The critical insight from the co-creation sessions was that the biggest lever was not in changing any physical process. It was in how information flowed through the system. The data IKEA already had, if made visible and actionable to the right people at the right time, could transform decision-making across the entire supply chain.
This is classic SiD thinking: the intervention is not in the material flow but in the information architecture. Change how people see the system and they change how they act within it.
Phase 3: Building the Tools
Fast-forward eight months from that first co-creation session, and IKEA's purchasing managers had a completely new interface. The team clustered 100+ sustainability, quality, and economic metrics into 18 Key Performance Indicators, then designed intuitive visual dashboards that made thousands of data points instantly comprehensible.
The data probe: software that helps peers in the supply chain compare performance, producing collaboration instead of competition.
Three tools emerged from the SiD process:
The Purchaser Dashboard gives IKEA buyers a color-coded overview of any supplier's sustainability and quality KPIs. Mouse-overs reveal granular data. This design gives users control over how they process information, leading to more holistic decisions.
The Supplier Brief gives suppliers access to anonymized comparative data, so they can see where they stand relative to peers and IKEA's goals. Instead of creating competition, this produced collaboration: suppliers began sharing best practices.
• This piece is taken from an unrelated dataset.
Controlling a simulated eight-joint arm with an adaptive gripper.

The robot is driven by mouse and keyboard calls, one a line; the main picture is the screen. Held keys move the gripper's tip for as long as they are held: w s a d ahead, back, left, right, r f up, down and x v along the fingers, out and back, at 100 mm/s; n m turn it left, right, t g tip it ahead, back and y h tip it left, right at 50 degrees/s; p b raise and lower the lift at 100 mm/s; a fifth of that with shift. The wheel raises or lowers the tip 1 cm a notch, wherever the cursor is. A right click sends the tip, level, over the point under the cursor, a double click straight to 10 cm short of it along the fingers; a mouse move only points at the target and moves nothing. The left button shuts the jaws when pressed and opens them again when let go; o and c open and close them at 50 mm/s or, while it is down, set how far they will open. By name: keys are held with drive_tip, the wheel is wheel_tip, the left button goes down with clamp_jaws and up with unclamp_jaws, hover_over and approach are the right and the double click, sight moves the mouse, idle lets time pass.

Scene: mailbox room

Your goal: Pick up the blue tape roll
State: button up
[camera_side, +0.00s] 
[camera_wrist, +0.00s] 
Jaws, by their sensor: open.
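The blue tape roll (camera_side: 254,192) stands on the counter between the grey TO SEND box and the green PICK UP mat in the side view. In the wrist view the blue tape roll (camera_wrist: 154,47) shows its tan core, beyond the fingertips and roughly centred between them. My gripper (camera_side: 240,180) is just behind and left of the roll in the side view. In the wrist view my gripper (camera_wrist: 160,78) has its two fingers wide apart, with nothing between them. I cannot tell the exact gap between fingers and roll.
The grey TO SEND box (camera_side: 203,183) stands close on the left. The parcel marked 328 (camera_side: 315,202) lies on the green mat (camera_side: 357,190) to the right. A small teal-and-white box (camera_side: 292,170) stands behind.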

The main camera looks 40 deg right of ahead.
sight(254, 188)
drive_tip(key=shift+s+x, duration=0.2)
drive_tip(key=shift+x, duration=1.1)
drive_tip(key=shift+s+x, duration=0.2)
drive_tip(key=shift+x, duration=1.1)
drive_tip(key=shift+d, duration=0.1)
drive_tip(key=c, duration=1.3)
IKEA's data dashboards strengthen understanding and cooperation across the supply chain.
The Story of Print is a storytelling tool for customer-facing personnel, employing low information density to inform, inspire, and invite feedback from the public.
Phase 4: Results and Ripple Effects
The results were immediate and accelerating:
"In the first year, the catalogue's energy consumption dropped 8%, while CO2 emissions went down 2%. That may sound modest, but with a print run that has an energy footprint the size of the entire South Carolina economy, this adds up to 285,000 barrels of oil left in the ground each year from now on. Plus, these reductions have only just started to kick in and are accelerating."Matthieu Leroy, IKEA Media Production
By end of 2015, IKEA had achieved a 484 GWh reduction in energy consumption, the equivalent of 145,000 Swedish homes. CO2 emissions dropped by 19,000 tonnes. The 100% FSC certification goal was met one year ahead of schedule.
But the systemic effects went far beyond IKEA's own operations:
"These dashboards are strengthening the interactive, collaborative dynamic with all of our stakeholders, from suppliers to NGOs to the general public. I knew, as a big player, IKEA had the leverage to drive a transition toward greater sustainability in our paper and print supply chain. However, this project has made us an enabler of network learning at an industry level, and that's far beyond what we had expected or could have ever imagined."Matthieu Leroy, IKEA Media Production
The SiD Lesson
This project demonstrates several core SiD principles:
Systems over objects. The intervention was not a new material, a new printer, or a new process. It was a reconfiguration of information flows within an existing system. The same components, arranged differently, produced radically different outcomes.
Leverage over force. The total project cost was under US$500,000. The cost-benefit ratio for energy savings alone exceeded 200:1. Small, well-placed interventions in a complex system produce outsized results.
Transparency enables emergence. By making the system visible to its own participants, behaviors changed without mandates. Suppliers began collaborating because they could see the whole picture.
Self-learning systems. The dashboards did not just produce one-time savings. They created a feedback loop: better data leads to better decisions, which produces better data, which enables even better decisions. The system learns and improves continuously.
"I never fully realized IKEA's true power until we did this project. The results have been beyond our expectations."Matthieu Leroy, IKEA Media Production
Completed in less than a year, at a fraction of the cost of conventional consulting approaches, this project demonstrates the power of the SiD framework: understand the system, find the lever, design the intervention, and let the system do the rest.